### Brief
Extract, from the listing that follows, each line containing the word "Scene".

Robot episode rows
==========

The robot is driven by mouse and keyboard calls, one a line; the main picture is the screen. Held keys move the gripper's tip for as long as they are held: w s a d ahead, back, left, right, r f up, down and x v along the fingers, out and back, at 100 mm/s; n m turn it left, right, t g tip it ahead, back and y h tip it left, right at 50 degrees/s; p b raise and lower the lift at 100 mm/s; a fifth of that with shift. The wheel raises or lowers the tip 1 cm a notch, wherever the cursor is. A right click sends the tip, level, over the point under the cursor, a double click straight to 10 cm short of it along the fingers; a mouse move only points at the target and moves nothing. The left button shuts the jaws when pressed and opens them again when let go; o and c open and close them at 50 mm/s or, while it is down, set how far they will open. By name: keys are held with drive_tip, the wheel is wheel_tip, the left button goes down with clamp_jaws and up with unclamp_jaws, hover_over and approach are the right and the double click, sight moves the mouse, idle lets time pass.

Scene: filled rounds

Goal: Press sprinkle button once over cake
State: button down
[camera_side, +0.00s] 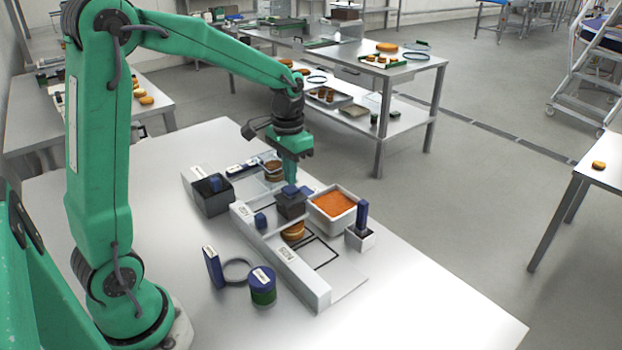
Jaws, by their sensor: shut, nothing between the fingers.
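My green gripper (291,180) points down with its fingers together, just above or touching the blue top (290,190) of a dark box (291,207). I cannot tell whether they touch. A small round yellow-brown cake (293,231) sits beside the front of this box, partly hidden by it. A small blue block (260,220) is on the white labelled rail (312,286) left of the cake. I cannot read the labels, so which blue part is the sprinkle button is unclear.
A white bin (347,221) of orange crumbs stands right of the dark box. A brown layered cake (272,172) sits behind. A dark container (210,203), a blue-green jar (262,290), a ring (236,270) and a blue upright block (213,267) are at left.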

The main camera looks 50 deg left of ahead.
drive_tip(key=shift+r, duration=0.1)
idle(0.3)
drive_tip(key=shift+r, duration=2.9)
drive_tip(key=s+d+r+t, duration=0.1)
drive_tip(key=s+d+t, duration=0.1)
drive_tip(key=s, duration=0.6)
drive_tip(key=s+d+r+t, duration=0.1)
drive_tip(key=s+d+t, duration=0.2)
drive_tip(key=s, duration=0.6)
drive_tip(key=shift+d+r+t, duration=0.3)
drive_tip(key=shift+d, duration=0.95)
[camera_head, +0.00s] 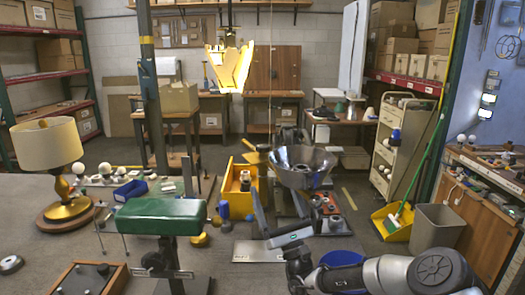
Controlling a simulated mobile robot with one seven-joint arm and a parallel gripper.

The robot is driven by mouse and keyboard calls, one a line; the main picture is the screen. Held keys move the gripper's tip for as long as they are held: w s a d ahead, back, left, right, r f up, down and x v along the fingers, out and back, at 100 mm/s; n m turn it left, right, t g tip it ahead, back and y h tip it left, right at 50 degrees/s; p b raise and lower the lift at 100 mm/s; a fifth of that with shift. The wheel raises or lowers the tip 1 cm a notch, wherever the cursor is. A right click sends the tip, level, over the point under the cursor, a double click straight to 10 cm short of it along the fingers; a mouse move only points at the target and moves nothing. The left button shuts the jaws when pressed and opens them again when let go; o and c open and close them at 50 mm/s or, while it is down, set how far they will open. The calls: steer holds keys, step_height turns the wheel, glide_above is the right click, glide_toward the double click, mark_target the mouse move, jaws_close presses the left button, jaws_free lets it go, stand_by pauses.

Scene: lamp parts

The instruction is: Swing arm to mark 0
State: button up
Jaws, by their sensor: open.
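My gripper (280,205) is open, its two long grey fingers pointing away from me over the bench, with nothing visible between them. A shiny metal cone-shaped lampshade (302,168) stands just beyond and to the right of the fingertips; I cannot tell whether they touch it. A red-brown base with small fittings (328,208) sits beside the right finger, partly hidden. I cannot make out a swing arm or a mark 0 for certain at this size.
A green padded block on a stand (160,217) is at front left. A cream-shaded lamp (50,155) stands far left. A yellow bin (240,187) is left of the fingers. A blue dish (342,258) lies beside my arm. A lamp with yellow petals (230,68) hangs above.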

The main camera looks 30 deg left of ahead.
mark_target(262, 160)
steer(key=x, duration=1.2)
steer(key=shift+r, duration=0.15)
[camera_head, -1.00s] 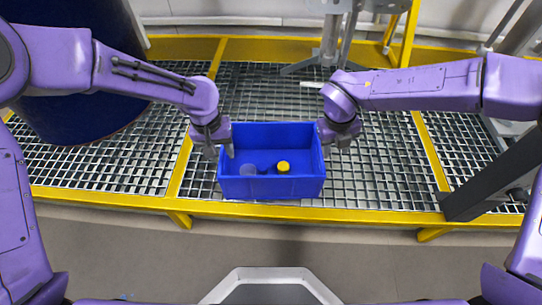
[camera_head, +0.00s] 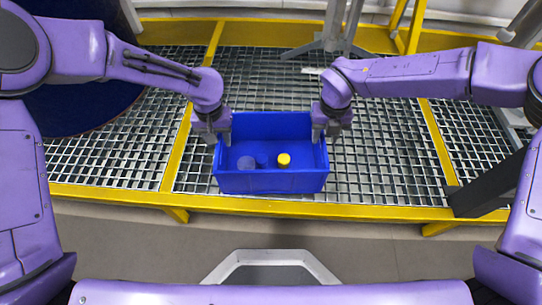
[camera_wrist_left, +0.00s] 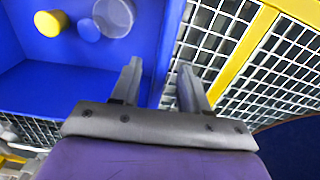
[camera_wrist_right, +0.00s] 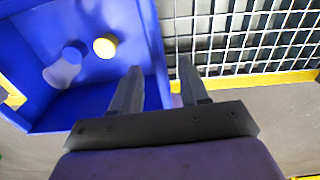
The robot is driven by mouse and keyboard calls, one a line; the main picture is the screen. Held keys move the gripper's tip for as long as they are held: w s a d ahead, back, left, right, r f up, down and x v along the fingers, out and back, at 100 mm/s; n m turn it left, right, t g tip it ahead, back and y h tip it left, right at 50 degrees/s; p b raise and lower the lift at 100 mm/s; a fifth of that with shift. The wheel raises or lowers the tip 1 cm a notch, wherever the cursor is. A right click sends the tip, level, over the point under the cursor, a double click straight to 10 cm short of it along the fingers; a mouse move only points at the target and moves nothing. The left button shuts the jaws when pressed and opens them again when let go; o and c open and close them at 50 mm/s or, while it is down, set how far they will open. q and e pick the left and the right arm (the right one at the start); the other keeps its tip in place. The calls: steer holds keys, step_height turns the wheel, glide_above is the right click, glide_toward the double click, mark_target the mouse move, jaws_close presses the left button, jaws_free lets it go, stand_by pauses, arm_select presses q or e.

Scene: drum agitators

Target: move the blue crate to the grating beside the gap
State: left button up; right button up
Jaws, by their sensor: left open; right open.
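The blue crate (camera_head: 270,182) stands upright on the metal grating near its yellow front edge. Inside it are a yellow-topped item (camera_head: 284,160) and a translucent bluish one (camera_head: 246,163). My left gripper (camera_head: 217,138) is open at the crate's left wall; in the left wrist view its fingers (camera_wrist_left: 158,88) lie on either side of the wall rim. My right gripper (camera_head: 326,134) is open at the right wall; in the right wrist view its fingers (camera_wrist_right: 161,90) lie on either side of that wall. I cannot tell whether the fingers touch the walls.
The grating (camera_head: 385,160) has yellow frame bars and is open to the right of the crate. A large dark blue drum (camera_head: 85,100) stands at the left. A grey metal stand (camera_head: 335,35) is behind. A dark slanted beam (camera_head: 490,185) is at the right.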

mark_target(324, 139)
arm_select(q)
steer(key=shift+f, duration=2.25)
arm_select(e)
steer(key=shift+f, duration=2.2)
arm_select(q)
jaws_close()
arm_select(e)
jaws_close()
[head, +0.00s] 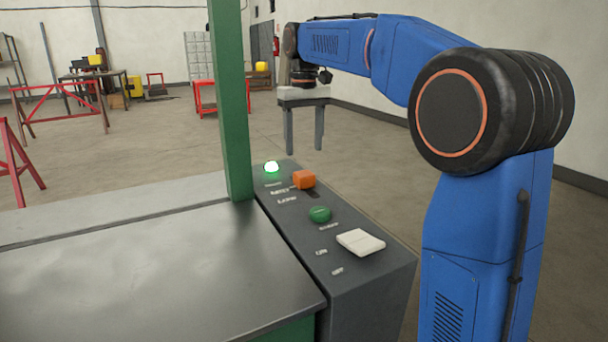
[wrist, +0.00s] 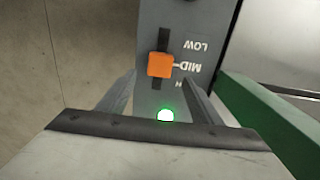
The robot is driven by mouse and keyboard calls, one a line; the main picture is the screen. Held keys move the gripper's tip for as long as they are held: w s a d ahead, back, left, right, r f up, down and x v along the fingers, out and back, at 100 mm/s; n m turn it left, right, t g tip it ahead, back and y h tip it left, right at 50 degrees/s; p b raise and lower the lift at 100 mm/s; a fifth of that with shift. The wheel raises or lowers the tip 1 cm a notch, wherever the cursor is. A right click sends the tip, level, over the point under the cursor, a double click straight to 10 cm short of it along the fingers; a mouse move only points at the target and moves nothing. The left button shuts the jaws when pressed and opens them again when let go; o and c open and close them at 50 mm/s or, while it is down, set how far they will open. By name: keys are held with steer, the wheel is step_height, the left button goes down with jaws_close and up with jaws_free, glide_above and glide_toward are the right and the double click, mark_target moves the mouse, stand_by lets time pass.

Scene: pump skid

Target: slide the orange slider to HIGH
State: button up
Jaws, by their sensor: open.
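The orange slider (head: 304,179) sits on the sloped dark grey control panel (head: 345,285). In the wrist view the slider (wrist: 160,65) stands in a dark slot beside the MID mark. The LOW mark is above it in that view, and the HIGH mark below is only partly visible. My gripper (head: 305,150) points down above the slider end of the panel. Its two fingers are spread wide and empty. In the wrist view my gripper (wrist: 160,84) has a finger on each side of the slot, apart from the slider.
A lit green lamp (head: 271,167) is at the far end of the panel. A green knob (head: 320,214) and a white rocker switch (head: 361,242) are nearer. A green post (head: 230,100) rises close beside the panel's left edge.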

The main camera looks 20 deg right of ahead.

==========

### Solution for this exercise
Scene: filled rounds
Scene: lamp parts
Scene: drum agitators
Scene: pump skid

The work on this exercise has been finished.